WHAT THIS TASK INVOLVES:
Single out each line with the word "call" and copy it.

start SOURCE MATERIAL

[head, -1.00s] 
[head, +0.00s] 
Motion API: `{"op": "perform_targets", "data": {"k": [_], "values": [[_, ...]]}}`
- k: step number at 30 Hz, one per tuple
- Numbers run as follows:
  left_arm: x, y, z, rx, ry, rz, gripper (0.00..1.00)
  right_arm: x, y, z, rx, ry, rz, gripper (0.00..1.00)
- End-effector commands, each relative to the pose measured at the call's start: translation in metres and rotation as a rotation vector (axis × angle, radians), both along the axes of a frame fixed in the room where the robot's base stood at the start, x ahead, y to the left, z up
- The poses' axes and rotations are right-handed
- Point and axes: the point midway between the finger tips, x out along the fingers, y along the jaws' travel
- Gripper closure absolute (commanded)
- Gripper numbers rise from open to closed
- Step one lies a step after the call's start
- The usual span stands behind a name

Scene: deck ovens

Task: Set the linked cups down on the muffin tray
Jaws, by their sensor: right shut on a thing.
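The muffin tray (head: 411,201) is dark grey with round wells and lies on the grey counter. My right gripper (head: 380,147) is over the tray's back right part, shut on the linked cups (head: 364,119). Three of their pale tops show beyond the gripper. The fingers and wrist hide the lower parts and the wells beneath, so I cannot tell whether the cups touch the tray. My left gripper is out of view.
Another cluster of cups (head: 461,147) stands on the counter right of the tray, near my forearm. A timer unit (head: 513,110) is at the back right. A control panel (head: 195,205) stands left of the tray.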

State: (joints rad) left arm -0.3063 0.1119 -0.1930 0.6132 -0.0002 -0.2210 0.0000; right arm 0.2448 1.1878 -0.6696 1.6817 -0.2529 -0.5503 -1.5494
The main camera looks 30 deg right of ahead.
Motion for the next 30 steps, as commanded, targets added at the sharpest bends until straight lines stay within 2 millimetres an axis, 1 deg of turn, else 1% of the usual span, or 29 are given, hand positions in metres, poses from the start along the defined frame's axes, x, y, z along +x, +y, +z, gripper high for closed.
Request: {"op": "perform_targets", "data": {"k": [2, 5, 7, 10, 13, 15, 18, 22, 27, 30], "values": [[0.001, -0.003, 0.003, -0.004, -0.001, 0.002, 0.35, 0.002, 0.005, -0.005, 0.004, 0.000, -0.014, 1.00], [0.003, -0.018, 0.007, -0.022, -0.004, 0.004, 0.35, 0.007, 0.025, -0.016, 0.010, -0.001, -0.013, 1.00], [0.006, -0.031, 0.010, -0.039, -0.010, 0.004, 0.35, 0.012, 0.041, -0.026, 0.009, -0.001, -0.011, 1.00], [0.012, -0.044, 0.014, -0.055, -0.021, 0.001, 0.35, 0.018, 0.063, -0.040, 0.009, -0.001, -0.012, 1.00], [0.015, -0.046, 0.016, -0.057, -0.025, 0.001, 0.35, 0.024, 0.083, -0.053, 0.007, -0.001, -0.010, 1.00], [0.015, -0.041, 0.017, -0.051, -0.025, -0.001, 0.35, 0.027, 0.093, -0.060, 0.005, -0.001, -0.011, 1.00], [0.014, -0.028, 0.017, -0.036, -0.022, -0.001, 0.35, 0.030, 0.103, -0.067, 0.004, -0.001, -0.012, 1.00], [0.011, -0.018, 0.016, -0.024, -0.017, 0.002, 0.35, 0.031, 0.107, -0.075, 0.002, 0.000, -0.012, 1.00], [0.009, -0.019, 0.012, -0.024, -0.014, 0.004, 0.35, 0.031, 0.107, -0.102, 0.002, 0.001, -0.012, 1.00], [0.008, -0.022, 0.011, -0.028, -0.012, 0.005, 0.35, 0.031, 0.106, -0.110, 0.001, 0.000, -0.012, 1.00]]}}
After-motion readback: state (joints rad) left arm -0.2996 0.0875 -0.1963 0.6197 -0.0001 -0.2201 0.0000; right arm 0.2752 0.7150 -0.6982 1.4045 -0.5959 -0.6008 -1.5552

end SOURCE MATERIAL

COMPLETE OUTPUT:
- End-effector commands, each relative to the pose measured at the call's start: translation in metres and rotation as a rotation vector (axis × angle, radians), both along the axes of a frame fixed in the room where the robot's base stood at the start, x ahead, y to the left, z up
- Step one lies a step after the call's start

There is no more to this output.